Asked if the army chief had set up a realistic goal in his statement that 2016 would see the end of terrorism given the uptick in terrorist acts in January, the spokesman said that there was no reason not to be optimistic. But he also pointed that terrorism was an international phenomenon. “We will have to be determined and stay the course”, he concluded.

In the audio intercept, the mastermind, while confirming that the attack on the BKU campus was a repeat of December 2014’s strike on the Army Public School in Peshawar, can be heard asking, “those who are being sent to the gallows, who are they?” Then he says that the students killed in the university attack were part of the “evil political and democratic system”. “I have targeted the university because if you kill our facilitators, we will kill yours.”

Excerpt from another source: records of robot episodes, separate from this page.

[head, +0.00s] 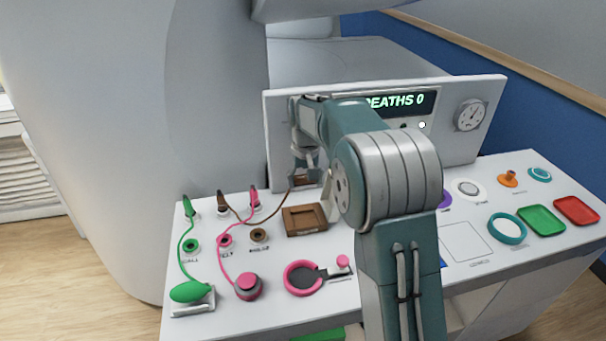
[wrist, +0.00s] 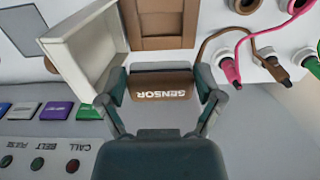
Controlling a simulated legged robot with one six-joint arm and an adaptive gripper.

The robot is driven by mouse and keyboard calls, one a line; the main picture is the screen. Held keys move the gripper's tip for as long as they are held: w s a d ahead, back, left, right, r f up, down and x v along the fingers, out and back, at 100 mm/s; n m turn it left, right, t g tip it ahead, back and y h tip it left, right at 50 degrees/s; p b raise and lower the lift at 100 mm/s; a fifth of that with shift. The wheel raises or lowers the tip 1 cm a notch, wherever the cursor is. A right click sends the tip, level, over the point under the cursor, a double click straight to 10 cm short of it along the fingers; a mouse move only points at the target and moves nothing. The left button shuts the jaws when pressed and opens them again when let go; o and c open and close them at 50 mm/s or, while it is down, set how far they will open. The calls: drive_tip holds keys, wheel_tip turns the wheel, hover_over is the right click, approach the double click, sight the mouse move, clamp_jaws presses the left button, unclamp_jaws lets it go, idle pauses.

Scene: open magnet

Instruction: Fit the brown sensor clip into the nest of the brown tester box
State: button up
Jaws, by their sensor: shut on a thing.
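My gripper (wrist: 160,92) is shut on the brown sensor clip (wrist: 162,82), with one finger at each side. The clip's "SENSOR" lettering shows upside down in the wrist view. In the head view the clip (head: 301,181) is small and partly covered by my gripper, above and behind the brown tester box (head: 290,228). The box's square recessed nest looks empty. The box also shows at the top of the wrist view (wrist: 188,42), apart from the clip in the picture and cut off by the frame edge. My arm hides part of the panel.
A white flap (wrist: 78,50) stands up beside the box, close to one finger. A brown cable (head: 272,213) runs from the clip towards a brown plug (head: 223,200). Pink and green plugs with cables stand at the left. An upright display panel (head: 282,130) rises behind.

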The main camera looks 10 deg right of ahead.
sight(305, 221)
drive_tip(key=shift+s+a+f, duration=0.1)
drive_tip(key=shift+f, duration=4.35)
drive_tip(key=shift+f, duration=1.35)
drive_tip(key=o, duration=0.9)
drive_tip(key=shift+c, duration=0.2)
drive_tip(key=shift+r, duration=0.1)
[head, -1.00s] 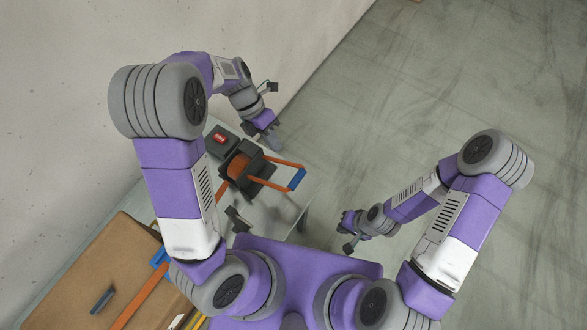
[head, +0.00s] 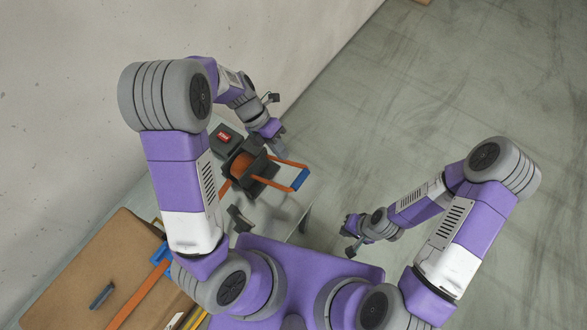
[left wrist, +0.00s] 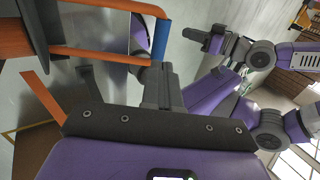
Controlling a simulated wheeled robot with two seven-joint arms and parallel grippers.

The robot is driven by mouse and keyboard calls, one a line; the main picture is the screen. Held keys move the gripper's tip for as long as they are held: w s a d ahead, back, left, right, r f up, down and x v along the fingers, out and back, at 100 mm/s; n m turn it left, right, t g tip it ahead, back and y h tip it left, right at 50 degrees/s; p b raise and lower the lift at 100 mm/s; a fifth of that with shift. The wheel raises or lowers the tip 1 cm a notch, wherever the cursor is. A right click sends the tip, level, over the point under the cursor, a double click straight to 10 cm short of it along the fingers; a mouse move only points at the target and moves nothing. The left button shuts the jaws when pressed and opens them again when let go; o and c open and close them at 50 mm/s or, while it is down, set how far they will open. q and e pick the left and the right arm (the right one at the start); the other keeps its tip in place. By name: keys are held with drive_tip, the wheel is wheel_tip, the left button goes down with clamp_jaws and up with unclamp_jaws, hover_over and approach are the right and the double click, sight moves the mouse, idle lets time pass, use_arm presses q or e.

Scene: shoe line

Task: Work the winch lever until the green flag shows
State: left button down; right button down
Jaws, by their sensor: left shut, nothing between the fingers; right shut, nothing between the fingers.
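The winch (head: 262,184) stands on a grey table, with a dark frame and an orange drum (head: 240,166). Its orange lever frame reaches right to a blue handle (head: 300,179), and the blue handle (left wrist: 160,36) also shows in the left wrist view. A dark box with a red sign (head: 224,136) sits behind the winch; no green shows. My left gripper (head: 280,145) is shut and empty, beyond the lever's far bar in the head view. In the left wrist view its fingers (left wrist: 160,82) appear just below the blue handle; contact cannot be told. My right gripper (head: 350,248) is shut and empty, away from the winch.
A cardboard box (head: 70,275) with a dark handle-like piece on it stands at lower left, beside orange and blue parts. A pale wall (head: 60,120) runs along the left. Open floor (head: 440,90) lies to the right.

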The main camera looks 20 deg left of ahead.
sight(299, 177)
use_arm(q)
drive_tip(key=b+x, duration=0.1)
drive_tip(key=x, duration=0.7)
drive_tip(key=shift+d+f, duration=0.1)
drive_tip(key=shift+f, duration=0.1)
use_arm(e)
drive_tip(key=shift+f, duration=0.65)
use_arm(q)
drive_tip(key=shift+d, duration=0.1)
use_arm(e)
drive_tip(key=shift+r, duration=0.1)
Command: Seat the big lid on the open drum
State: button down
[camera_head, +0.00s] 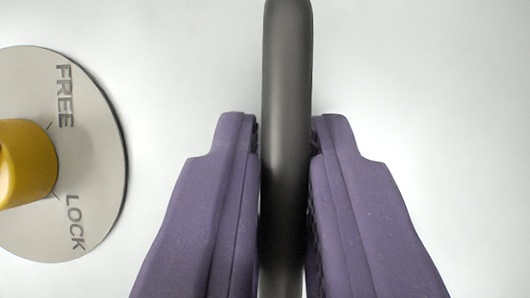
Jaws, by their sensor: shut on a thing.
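My gripper (285,125) is in the middle of the head camera view, its two purple fingers on either side of a dark grey rounded bar (287,50). The fingers are shut on the bar, which runs upright in the picture from the bottom to the top edge. I cannot tell whether this bar is the big lid's handle. Neither the lid's rim nor the open drum can be made out.
A round metal plate (95,110) marked FREE and LOCK is at the left, partly cut off by the picture edge. A yellow knob (28,160) sits on it. The pale surface (440,90) behind is plain and bare on the right.

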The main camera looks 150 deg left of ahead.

“They (the military) have pledged to eliminate our facilitators and started implementing the plan; 322 have been sent to the gallows and 21,000 operations have been conducted against us”, the mastermind says. “They call them (those hanged) our facilitators. So we will call them (those in the university) their facilitators,” he says.

In a video released just after the carnage at the campus, Khalifa Mansoor threatened to carry out more attacks on schools, colleges and universities throughout Pakistan. “From now on, we will target their colleges, universities and schools. I will not kill their soldiers in their cantonments. I will not kill their judges in their courts and I will not kill their politicians in their parliament. These schools and colleges are their nurseries where they are nurtured. We have made a pledge that we will kill them in their nurseries and eliminate these very foundations,” he said in the 1 minute, 39 seconds video.

Our correspondent adds from Charsadda: Security forces handed over the bodies of the four attackers to police here on Saturday.

Sources said that the bodies were handed over to the district police chief Khalid Suhail after completion of forensic and other investigations on the bodies.

Police buried the bodies in a local graveyard.